I ricorrenti, nella memoria difensiva, eccepivano preliminarmente la nullità del controricorso erariale per vizi formali della sua notificazione effettuata con PEC, in ragione dell’asserita violazione delle regole dettate dall’art. 3-bis, co. 4 e 5, della L. 53/1994 e dell’art. 19-bis del provvedimento ministeriale del 16 aprile 2014.
La Corte ha ritenuto infondata l’eccezione.
Le SS.UU. dalla lettura degli atti processuali rilevavano che le parti ricorrenti non avevano addotto né alcun specifico pregiudizio al loro diritto di difesa né l’eventuale difformità tra il testo recapitato telematicamente, sia pure con estensione .doc in luogo del formato .pdf, e quello cartaceo depositato in cancelleria.
Le SS.UU ritenevano, aderendo ad un principio consolidato della stessa Corte di Cassazione, che la denuncia di vizi fondati sulla pretesa violazione di norme di rito non tutela l’interesse all’astratta regolarità del processo, ma garantisce solo l’eliminazione del pregiudizio subito dal diritto di difesa della parte in conseguenza della denunciata violazione (Cass. Sez. trib., n. 26831 del 2004),
Da tale principio facevano conseguire l’inammissibile dell’eccezione con la quale era lamentato un mero vizio procedimentale senza che fossero state prospettate anche le ragioni per le quali l’erronea applicazione della regola processuale comportasse una lesione del diritto di difesa o altro pregiudizio per la decisione finale della Corte.

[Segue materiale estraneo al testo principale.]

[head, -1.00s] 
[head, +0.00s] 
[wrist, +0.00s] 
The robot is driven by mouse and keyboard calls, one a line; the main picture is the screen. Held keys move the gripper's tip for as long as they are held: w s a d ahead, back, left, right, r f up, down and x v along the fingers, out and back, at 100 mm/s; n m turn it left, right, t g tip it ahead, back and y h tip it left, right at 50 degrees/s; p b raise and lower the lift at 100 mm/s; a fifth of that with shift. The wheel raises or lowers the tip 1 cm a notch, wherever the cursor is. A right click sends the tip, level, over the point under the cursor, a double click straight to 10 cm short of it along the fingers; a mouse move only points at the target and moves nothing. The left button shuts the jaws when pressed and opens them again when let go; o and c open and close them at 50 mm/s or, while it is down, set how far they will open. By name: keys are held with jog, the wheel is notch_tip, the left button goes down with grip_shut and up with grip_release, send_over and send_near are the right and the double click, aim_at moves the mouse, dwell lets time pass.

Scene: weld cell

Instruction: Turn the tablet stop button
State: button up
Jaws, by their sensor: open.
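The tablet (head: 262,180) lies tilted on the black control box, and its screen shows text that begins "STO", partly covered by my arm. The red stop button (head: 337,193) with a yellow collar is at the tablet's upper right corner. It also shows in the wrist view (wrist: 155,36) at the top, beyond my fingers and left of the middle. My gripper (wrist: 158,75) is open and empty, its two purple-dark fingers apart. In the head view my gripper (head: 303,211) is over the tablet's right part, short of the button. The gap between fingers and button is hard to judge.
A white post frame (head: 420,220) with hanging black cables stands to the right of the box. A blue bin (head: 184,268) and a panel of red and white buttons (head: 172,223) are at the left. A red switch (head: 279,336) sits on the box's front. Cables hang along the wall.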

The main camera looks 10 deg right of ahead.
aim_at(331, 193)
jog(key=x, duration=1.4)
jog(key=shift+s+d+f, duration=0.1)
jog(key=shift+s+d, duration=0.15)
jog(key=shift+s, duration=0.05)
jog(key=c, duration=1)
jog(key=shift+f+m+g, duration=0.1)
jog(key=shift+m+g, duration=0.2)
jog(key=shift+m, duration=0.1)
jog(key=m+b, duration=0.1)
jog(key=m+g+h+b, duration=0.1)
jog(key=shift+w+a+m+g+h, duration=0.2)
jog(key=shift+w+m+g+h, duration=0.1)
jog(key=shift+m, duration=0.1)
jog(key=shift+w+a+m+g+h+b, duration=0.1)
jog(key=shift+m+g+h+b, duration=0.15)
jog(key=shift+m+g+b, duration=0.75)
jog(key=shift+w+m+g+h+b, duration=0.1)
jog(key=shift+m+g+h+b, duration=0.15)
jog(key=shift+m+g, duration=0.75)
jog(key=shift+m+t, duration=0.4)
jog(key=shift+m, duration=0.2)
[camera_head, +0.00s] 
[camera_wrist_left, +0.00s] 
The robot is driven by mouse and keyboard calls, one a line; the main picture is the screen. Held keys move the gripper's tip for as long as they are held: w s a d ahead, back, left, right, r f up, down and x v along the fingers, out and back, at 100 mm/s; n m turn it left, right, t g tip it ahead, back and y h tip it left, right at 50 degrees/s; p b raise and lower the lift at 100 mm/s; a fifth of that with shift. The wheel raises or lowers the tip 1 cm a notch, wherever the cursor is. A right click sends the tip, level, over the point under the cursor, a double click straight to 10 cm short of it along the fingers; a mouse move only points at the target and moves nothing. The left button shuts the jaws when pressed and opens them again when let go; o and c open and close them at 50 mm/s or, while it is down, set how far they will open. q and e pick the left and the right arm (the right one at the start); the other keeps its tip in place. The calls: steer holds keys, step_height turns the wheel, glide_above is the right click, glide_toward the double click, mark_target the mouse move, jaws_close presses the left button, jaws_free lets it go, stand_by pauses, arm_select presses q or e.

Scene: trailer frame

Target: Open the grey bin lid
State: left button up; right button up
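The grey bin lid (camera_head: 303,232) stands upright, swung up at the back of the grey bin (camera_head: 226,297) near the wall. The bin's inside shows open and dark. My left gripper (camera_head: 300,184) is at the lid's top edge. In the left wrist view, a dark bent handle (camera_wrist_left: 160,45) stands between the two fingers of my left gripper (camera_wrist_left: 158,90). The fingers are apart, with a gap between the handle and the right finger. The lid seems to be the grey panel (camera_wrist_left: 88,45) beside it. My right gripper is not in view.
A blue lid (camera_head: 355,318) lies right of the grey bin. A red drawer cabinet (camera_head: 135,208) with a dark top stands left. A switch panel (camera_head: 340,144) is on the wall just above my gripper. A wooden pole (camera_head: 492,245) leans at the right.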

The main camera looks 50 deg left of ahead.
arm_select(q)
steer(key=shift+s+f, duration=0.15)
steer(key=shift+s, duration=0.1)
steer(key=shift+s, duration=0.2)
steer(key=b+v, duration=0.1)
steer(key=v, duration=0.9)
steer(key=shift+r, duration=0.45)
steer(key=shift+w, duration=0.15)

Tali principi applicati al caso esaminato hanno portato la Corte, riunita a SS.UU., ad affermare che l’effettiva conoscenza dell’atto, conseguente alla consegna telematica dello stesso nel luogo virtuale -cioè l’indirizzo di PEC espressamente a tal fine indicato dalla parte nell’atto introduttivo del giudizio di legittimità-, determina il raggiungimento dello stesso scopo perseguito dalla previsione legale del ricorso alla PEC.
Le SS.UU., quindi, anche in materia di notifica degli atti propri del processo tributario a mezzo PEC, ritengono che, ove l’atto abbia raggiunto il suo scopo, operi l’insegnamento, condiviso e consolidato nella giurisprudenza della Corte di Cassazione, secondo cui <<il principio, sancito in via generale dall’art. 156 del codice di rito, secondo cui la nullità non può essere mai pronunciata se l’atto ha raggiunto lo scopo a cui è destinato, vale anche per le notificazioni, anche in relazioni alle quali -pertanto- la nullità non può essere dichiarata tute le volte che l’atto, malgrado l’irritualità della notificazione, sia venuto a conoscenza del destinatario>> (Cass., sez. lav., n. 13857 del 2014; Cass, sez. trib., n. 1184 del 2001 e n. 1548 del 2002).
In definitiva, anche per le notifiche a mezzo PEC nel processo tributario, può affermarsi il principio secondo il quale il vizio della notificazione dell’atto tributario (anche quando possa annoverarsi nella categoria dell’inesistenza) non incide sulla validità dell’atto medesimo. (Cass. n. 654/14)
Per meglio comprendere il ragionamento seguito dalle SS.UU. è utile ricordare che l’atto amministrativo d’imposizione tributaria è atto sottoposto ad un regime procedimentale che distingue la fase di decisione (o di perfezionamento dell’atto) dalla fase integrativa dell’efficacia
(Cass. n. 4760/09), con la conseguenza che la notificazione non è elemento costitutivo dell’atto, rappresentando una mera condizione di efficacia dello stesso.
Le stesse SS.UU. della Suprema Corte di Cassazione, con sentenza n. 19854/04, avevano già affermato il principio di diritto che tanto la nullità quanto l’inesistenza della notifica dell’atto non rilevano ove l’atto abbia raggiunto lo scopo, per il fatto di essere stato impugnato dal destinatario prima della scadenza del termine fissato dalla legge per l’esercizio del potere impositivo.